La Commission fédérale des marchés (Federal Open Market Committee) se réunit cette semaine pour élaborer une feuille de route pour restreindre ses politiques monétaires. La Réserve fédérale a déjà indiqué, de son côté, vouloir augmenter le taux d’intérêt cette année, reste à savoir quand aura lieu la première et combien d’augmentations auront lieu en tout. Le marché s’attend à trois ou quatre hausses. La banque centrale du Royaume-Uni a déjà augmenté ses taux, de 0,10 à 0,25%, alors que la BCE ne s’est pas encore clairement prononcé pour ou contre une augmentation. En économie, augmenter les taux d’intérêt est considéré comme un frein contre l’inflation.

Mais augmenter les taux d’intérêt a un désavantage : prêter de l’argent coûtera alors plus cher. Les taux sont actuellement historiquement bas suite à la pandémie : pour que les acteurs puissent quasi gratuitement remplir leurs réserves et que l’économie puisse être relancée. Une ONG britannique, the Jubilee Debt Campaign a alors analysé l’impact d’une augmentation des taux d’intérêt des principales banques centrales sur les économies émergentes.

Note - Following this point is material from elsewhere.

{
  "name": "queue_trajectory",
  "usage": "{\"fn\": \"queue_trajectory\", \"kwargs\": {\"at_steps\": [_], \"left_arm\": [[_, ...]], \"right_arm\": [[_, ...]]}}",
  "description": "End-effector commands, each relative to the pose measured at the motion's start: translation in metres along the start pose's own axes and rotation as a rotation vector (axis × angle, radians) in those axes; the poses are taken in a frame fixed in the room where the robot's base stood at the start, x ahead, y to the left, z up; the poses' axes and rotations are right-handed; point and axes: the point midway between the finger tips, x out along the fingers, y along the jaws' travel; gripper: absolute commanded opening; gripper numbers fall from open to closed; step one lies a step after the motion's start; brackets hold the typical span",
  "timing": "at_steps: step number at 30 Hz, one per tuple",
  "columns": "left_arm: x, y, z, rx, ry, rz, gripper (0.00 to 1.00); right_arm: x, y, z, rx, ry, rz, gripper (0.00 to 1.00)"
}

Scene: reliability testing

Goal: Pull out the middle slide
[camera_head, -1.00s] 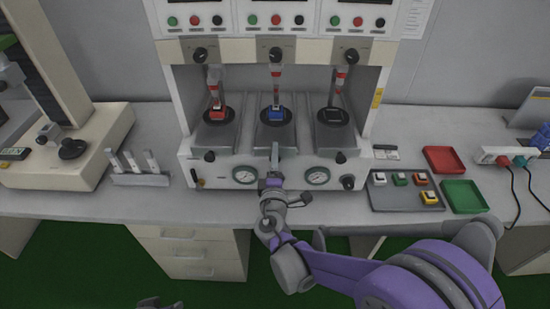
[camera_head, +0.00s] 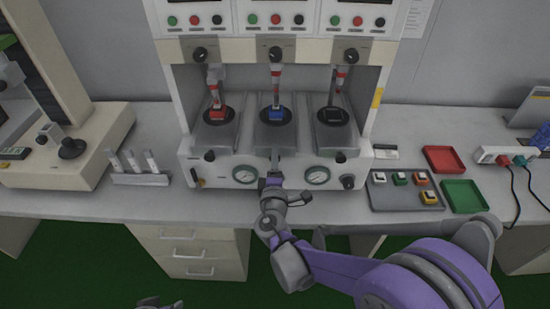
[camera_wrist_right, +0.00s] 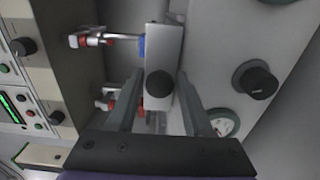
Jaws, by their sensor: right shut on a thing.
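The middle slide (camera_head: 264,137) is a grey plate in the central bay of the white test machine, with a blue-topped switch (camera_head: 276,114) on its round dark pad under a plunger. My right gripper (camera_head: 274,156) is at the front edge of this slide. In the right wrist view, its fingers are shut on the slide's black round knob (camera_wrist_right: 159,84), and the pale slide (camera_wrist_right: 164,50) extends beyond it. The fingers hide the knob in the head view. Dark tips at the bottom edge of the head view may be my left gripper (camera_head: 160,303); their state is unclear.
The left slide (camera_head: 213,138) and right slide (camera_head: 335,138) flank the middle one, each with a black knob. Gauges (camera_head: 317,176) sit on the machine's front. A grey switch tray (camera_head: 408,203), a red tray (camera_head: 444,159) and a green tray (camera_head: 465,196) lie to the right.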

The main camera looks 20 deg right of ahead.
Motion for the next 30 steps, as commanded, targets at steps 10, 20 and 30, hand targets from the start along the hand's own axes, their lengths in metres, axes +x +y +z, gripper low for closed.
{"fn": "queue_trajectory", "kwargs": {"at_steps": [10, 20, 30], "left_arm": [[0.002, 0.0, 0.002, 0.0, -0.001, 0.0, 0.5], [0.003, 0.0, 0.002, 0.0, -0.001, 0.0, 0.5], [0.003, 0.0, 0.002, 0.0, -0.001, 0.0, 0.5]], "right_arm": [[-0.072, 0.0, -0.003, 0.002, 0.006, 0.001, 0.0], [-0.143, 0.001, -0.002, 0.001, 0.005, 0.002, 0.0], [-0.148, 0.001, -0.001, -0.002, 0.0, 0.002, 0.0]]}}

Dans l’étude, l’organisation écrit qu’entre 2010 et 2021, les paiements de la dette des pays en voie de développement ont augmenté de 120%. Il sont aujourd’hui à leur plus haut depuis 2001. La part moyenne des recettes publiques utilisée pour payer des dettes envers d’autres pays a également augmenté, passant de 6,8% en 2010 à 14,3% en 2021. En 2020 notamment, les paiements se sont envolés.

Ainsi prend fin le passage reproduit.